Federer rocked back and whipped an ace for a 7-6 (7-5), 6-3, 3-6, 7-6 (7-5) victory. Then he wagged his right index finger, as if telling the world, "I'm still No. 1!"
So what if the world ranking says otherwise? This was Federer, 29, showing he still has what it takes.
He will go for his 17th Grand Slam title and second at Roland Garros on Sunday against Rafael Nadal. The five-time French champ defeated Andy Murray 6-4, 7-5, 6-4 to improve to 44-1 at the clay major.
"Almost feels, somewhat, like I've won the tournament, which is not the case," said Federer, ranked No. 3 in the world. "Silverware is still out there to be won, and I'm looking forward to the match with Rafa."

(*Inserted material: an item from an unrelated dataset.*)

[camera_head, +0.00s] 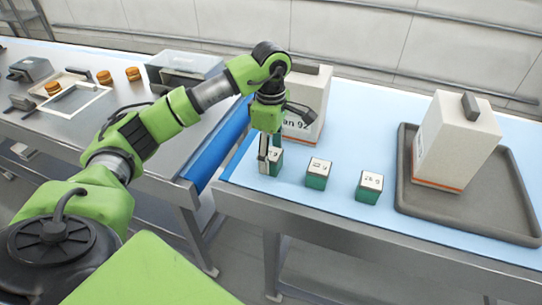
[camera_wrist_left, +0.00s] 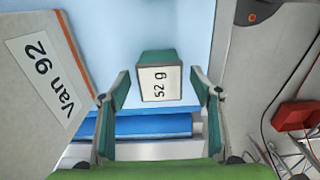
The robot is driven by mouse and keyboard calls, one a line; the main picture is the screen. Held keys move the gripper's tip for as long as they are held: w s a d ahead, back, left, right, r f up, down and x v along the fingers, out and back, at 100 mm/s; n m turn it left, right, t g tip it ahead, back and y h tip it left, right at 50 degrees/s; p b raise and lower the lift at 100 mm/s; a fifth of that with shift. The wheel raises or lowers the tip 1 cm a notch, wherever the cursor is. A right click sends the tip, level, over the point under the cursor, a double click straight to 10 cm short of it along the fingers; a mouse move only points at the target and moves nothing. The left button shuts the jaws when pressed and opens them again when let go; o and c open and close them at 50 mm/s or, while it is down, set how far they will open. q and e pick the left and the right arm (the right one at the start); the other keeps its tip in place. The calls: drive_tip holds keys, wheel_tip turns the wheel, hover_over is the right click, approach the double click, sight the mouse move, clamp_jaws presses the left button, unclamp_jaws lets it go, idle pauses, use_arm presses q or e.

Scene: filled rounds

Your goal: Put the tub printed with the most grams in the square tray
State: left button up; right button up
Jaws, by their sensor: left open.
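Three small green tubs with white printed tops stand in a row on the light blue table. The left tub (camera_head: 273,161) is under my left gripper (camera_head: 265,150); the middle tub (camera_head: 317,174) and right tub (camera_head: 369,187) stand clear to its right. The other two prints are too small to read surely. A dark grey tray (camera_head: 408,199) with rounded corners lies at the right. My right gripper is out of view.
A tall white box (camera_head: 458,140) stands in the grey tray. Another white box (camera_head: 308,105), printed "van 92", stands just behind my gripper. A pale square frame (camera_head: 100,92) and several orange-brown rounds lie on the left metal table, across a blue strip (camera_head: 217,145).

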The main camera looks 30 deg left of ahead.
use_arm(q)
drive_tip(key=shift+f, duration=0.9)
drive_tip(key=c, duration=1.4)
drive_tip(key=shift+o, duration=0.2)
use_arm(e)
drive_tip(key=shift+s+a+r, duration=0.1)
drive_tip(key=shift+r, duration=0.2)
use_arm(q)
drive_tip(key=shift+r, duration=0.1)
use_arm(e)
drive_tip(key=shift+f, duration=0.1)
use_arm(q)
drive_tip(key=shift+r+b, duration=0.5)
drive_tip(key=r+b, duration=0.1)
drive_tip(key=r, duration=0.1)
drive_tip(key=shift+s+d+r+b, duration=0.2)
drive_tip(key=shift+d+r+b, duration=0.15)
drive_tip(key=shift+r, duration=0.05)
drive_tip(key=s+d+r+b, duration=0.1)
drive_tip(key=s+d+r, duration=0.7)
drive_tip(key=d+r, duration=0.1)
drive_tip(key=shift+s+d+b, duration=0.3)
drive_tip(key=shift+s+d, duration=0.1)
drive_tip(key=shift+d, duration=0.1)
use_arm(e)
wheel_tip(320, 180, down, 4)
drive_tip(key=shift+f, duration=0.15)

It will be their fifth meeting — and fourth final — in Paris since 2005. Nadal is 4-0, part of his 16-8 overall lead.
A sixth French Open title would tie Nadal with Bjorn Borg for the most ever.
"I don't think about that," said Nadal, who turned 25 on Friday. "A lot of respect for the great Bjorn, but I … focus on (trying) to play well. For me, it is much more important to win Roland Garros than equal Bjorn."
Djokovic, No. 2 in the world, entered 41-0 in 2011 and unbeaten since losing to Federer in late November. He won his second major at the Australian Open in January and arrived in Paris as a co-favorite with Nadal thanks, in part, to having beaten the Spaniard in two finals on clay in May.
"It had to end somewhere," said Djokovic, who would have moved up to No. 1 by beating Federer but still can do so if Federer wins Sunday. "Best five months of my life, my tennis career. I cannot complain. It was definitely an incredible period."
It was at this tournament a year ago that Federer lost to Robin Soderling in the quarterfinals, ending his streak of reaching the semifinals at a record 23 consecutive Grand Slam tournaments. A month later, Federer lost in the Wimbledon quarterfinals. Semifinal exits followed at the U.S. Open and Australian Open, both against Djokovic.
Friday, Federer seemed in control after winning the first two sets. After all, he entered 174-0 when doing so in a Grand Slam match.
Djokovic, though, won the third, the only set Federer has dropped in the tournament, and broke to lead 5-4 in the fourth. But Federer broke right back and saved two break points in the next game. He took a 6-3 lead in the tiebreaker. And after Djokovic served — and won — the next two points, Federer's 18th ace of the day ended it.
"Mental toughness in important moments," said Djokovic, who fell one win shy of tying John McEnroe's record 42-0 start in 1984. "That's what makes him a big champion."
Factoring in the setting, atmosphere and players' performances, a reporter asked Federer if this might be the best match since his 9-7 fifth-set loss to Nadal in the 2008 Wimbledon final. Federer recoiled.
"I haven't disappeared since. I've played some great matches since, and I (made) some sacrifices. I wasn't lying on the beach," he said. "So I'm pretty happy that I made that effort over the years and that when it really counts, I'm at the big occasion. (Friday) was one of those moments."
In the first semifinal, Nadal wasn't perfect, getting broken three times. But he was consistent enough to take care of Murray's defensive tactics.
"I'm really happy to be playing in the final for one of the most important tournaments in the world on clay," said Nadal, who saved 15 of 18 break points and all six in the third set. "So I have all the reasons to be satisfied."